2.マイナンバーをフル活用した税と社会保障の抜本改革を!
むしろ、いまの日本社会にとって、一番大切なことは、税と社会保障を再構築するための前提となる制度インフラ、つまりマイナンバー制度を普及・定着させることであります。
私は、予算委員会で麻生財務相に、マイナンバーの普及を待たずに増税をしなければならないほど日本の財政は破綻の危機に直面しているのか、と問い質しましたが、ギリシャと一緒にするな、と怒られてしましました(笑)。その通りです。IMFも指摘しているように、資産から負債を差し引いた日本の純資産はほぼプラスマイナスゼロ、つまり、いまの日本は、成長を犠牲にしてまで財政再建を急ぐ必要など、微塵もないのです。
むしろ、ひび割れをして穴が開いているバケツに、いくら税という水を注いでも、それは、だだ漏れして、本当に手を差しのべるべき人々には決して届きません。税と社会保障について最も大事なことは、徴収すべきところからしっかりと徴収し、手を差しのべるべき人々にしっかり支援を届けることであります。
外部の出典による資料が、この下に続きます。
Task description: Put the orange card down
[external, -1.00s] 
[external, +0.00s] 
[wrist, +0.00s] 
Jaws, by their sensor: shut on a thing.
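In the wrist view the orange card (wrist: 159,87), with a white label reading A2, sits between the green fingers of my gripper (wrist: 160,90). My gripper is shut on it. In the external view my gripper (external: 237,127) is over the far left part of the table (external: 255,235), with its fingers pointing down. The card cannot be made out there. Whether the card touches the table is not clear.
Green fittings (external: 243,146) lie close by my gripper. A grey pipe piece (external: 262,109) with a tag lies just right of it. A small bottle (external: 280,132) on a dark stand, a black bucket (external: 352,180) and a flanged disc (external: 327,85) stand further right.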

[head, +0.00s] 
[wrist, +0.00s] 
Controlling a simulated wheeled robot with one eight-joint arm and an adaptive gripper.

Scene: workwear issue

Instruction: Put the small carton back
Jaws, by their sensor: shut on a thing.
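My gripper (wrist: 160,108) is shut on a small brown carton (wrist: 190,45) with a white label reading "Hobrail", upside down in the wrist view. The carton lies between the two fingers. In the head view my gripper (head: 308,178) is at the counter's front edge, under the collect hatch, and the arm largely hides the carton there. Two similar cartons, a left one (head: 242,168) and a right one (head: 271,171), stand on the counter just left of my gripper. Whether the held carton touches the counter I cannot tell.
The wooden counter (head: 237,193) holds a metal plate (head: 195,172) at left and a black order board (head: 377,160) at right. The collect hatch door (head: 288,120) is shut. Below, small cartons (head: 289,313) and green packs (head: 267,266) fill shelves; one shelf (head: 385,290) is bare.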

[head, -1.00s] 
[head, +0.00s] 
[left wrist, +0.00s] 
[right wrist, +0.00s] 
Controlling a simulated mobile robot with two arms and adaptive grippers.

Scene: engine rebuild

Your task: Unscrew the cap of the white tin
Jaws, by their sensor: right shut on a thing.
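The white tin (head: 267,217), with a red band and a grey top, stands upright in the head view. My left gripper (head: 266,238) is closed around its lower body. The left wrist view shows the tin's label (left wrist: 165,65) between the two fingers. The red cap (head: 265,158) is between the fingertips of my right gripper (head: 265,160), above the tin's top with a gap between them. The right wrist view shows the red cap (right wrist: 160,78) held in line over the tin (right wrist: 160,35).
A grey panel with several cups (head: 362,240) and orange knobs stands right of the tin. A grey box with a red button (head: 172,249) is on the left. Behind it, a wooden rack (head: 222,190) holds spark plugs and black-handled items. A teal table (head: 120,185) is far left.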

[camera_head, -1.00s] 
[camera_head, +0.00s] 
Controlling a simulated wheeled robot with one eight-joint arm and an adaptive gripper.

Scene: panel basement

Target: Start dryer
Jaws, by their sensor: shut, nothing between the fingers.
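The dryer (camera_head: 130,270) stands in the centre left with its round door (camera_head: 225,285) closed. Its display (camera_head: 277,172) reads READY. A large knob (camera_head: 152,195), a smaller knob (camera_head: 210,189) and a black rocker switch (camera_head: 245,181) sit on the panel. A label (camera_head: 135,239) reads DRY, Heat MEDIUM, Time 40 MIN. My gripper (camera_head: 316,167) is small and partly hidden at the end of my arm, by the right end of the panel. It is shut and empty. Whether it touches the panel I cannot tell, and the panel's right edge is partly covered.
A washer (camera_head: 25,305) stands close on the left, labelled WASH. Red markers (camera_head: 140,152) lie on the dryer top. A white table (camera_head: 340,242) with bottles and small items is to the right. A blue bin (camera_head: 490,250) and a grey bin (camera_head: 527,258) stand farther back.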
そして、そのために必要な制度インフラこそ、マイナンバーなのであります。
私たち日本維新の会は、改正入管法が審議された昨年の臨時国会から、この点を強く主張してきました。外国人労働者の受け入れを拡大するにあたっては、偽造が横行している在留カードにかえて、マイナンバーカードの携帯を義務化し、収入と資産をすべて紐づけて管理すれば、外国人の失踪を防ぐこともできるし、外国人の皆様に最適なサービスを提供することもできるのです。
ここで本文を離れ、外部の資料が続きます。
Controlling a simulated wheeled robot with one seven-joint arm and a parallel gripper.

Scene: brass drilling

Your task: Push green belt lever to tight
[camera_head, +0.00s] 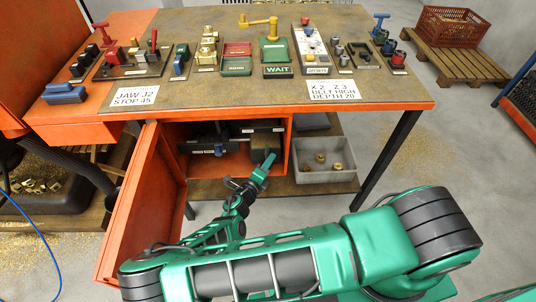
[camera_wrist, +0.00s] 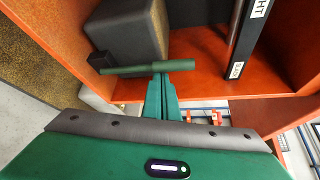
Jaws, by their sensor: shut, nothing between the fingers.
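The green belt lever (camera_wrist: 180,65) is a green rod in the wrist view. It lies crosswise by a grey rounded housing (camera_wrist: 138,32) with a black block (camera_wrist: 101,60) inside the orange cabinet. My gripper (camera_wrist: 160,75) is shut and empty. Its green fingertips meet the rod in the picture; whether they touch it I cannot tell. In the head view my gripper (camera_head: 268,160) reaches into the cabinet's open front under the bench, and the lever cannot be made out there. A dark bar in the wrist view carries a white label (camera_wrist: 261,8) ending in "HT".
The orange cabinet door (camera_head: 145,215) stands open to the left of my gripper. A grey bin (camera_head: 325,162) with brass parts is right of the cabinet. Orange cabinet walls (camera_wrist: 285,45) are close around my gripper.

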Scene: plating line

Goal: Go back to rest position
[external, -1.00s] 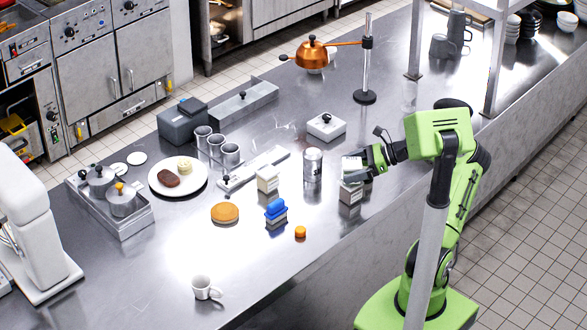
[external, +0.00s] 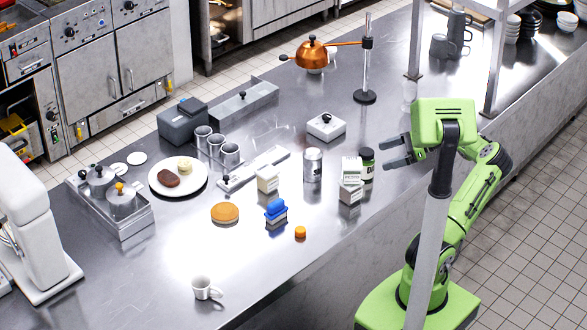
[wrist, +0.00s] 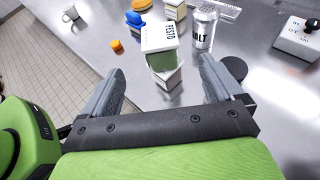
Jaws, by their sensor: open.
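My gripper (external: 398,151) is open and empty in the external view, raised above the counter to the right of a pesto carton and a dark green jar. In the wrist view my gripper (wrist: 160,88) shows its two grey fingers spread wide. The pesto carton (external: 351,170) stands on a small box (external: 349,193) in the external view; the carton also shows beyond the fingers in the wrist view (wrist: 157,38). No finger touches any of these.
A salt can (external: 312,165) stands left of the carton. A blue-topped item (external: 276,211), an orange cap (external: 300,232) and a white mug (external: 203,288) are nearer the front edge. A metal stand (external: 366,70) and a shelf post (external: 415,40) rise behind my arm.
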その上で、私たち日本維新の会は、人口減少・少子高齢化の時代に、新しい時代に相応しい、新しいバケツ、すなわちマイナンバーをフル活用した税と社会保障の抜本改革を提案してまいります。
3.万年与党と万年野党の猿芝居、国会という芝居小屋、不信任という小道具
維新以外の野党の皆様は、会期末になり、参院選が間近になり、急に「マニフェスト」なるものを公表していますが、そんなに重要な政策なら、なぜ、会期中に提案しないのでしょうか。
会期中には一切提案せず、会期末になって、唐突に政策案を出してくるというのは、要するに、議論したくない、議論に耐えられないので、選挙のどさくさに紛れて、有耶無耶にしたい、のだと受け取らざるを得ません。
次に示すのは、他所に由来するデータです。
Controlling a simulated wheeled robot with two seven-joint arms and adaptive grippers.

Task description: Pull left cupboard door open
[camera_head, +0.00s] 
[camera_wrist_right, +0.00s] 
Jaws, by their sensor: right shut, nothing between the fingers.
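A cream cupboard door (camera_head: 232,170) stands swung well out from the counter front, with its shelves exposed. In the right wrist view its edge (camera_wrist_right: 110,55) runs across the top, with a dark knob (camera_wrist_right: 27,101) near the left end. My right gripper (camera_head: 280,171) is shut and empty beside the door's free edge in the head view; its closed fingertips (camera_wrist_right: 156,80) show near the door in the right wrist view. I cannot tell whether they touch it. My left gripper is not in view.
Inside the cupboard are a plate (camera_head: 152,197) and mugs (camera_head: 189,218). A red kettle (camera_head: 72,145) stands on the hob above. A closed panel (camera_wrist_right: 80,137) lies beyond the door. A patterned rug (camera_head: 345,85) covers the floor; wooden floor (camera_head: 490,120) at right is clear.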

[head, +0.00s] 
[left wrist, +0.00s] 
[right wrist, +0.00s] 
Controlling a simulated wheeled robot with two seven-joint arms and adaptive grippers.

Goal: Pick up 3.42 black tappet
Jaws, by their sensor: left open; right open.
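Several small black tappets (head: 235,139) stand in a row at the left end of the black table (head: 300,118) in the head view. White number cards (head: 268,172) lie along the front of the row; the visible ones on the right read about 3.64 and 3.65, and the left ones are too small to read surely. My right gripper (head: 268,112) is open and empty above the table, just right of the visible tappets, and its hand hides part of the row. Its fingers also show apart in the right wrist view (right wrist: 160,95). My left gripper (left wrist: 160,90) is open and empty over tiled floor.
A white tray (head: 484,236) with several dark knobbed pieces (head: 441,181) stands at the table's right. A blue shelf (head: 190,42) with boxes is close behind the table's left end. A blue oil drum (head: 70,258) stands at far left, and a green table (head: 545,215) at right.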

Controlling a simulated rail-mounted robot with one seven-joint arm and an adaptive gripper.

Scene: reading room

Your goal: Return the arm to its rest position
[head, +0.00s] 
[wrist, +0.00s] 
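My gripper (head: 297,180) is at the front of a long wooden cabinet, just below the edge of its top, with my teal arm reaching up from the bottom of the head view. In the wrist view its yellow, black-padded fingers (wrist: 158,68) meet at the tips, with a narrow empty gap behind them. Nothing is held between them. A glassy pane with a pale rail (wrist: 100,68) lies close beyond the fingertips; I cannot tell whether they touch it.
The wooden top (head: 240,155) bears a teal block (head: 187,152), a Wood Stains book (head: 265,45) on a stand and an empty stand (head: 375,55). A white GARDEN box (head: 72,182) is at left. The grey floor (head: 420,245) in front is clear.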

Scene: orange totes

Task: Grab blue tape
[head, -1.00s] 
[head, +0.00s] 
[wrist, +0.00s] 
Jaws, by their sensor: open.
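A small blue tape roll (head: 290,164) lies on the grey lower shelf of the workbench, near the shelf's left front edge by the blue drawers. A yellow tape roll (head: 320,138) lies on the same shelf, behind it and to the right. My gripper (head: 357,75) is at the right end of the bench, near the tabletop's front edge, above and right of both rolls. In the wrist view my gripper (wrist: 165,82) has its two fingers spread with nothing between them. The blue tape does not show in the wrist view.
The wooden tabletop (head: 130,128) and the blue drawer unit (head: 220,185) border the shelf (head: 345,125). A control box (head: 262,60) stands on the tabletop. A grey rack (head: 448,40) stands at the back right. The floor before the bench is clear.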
そうした野党の態度、また野党を小ばかにした与党の態度とも相まって、今国会は、まったく生産性のあがらない「税金無駄遣い国会」となってしまいました。
抜本的な社会保障改革や憲法改正など国の根幹に関わる最重要問題がほとんど議論されないまま、ひたすら時間が流れ、終盤には金融ワーキンググループの報告書の受け取りを麻生大臣が拒否するという問題まで発生してしまいました。
この幻の報告書は、問題の多い年金制度について議論を深める絶好の機会であったのにかかわらず、葬り去られてしまったことは、残念としか言いようがありません。
私たちが、残念に思い、呆れているのは、そうした年金の問題だけではありません。
公明党は、参院選を前に、突然、国会議員の歳費の1割削減を打ち出されました。10月に消費税率が引き上げられるのを前に、身を切る改革に取り組む姿勢をアピールするのが狙いだ、と報道されていますが、なぜ直ぐに実行しないのでしょうか。
国民の皆様に負担を求めるならば、国会議員自らが身を切る姿勢や覚悟を示すべきことは当然ですが、口だけなら、言わない方がマシ、大事なのは実行です。関連法案が成立しようとしまいと、公明党が日本維新の会とともに身を切る改革に取り組まれることを、心から期待したいと存じます。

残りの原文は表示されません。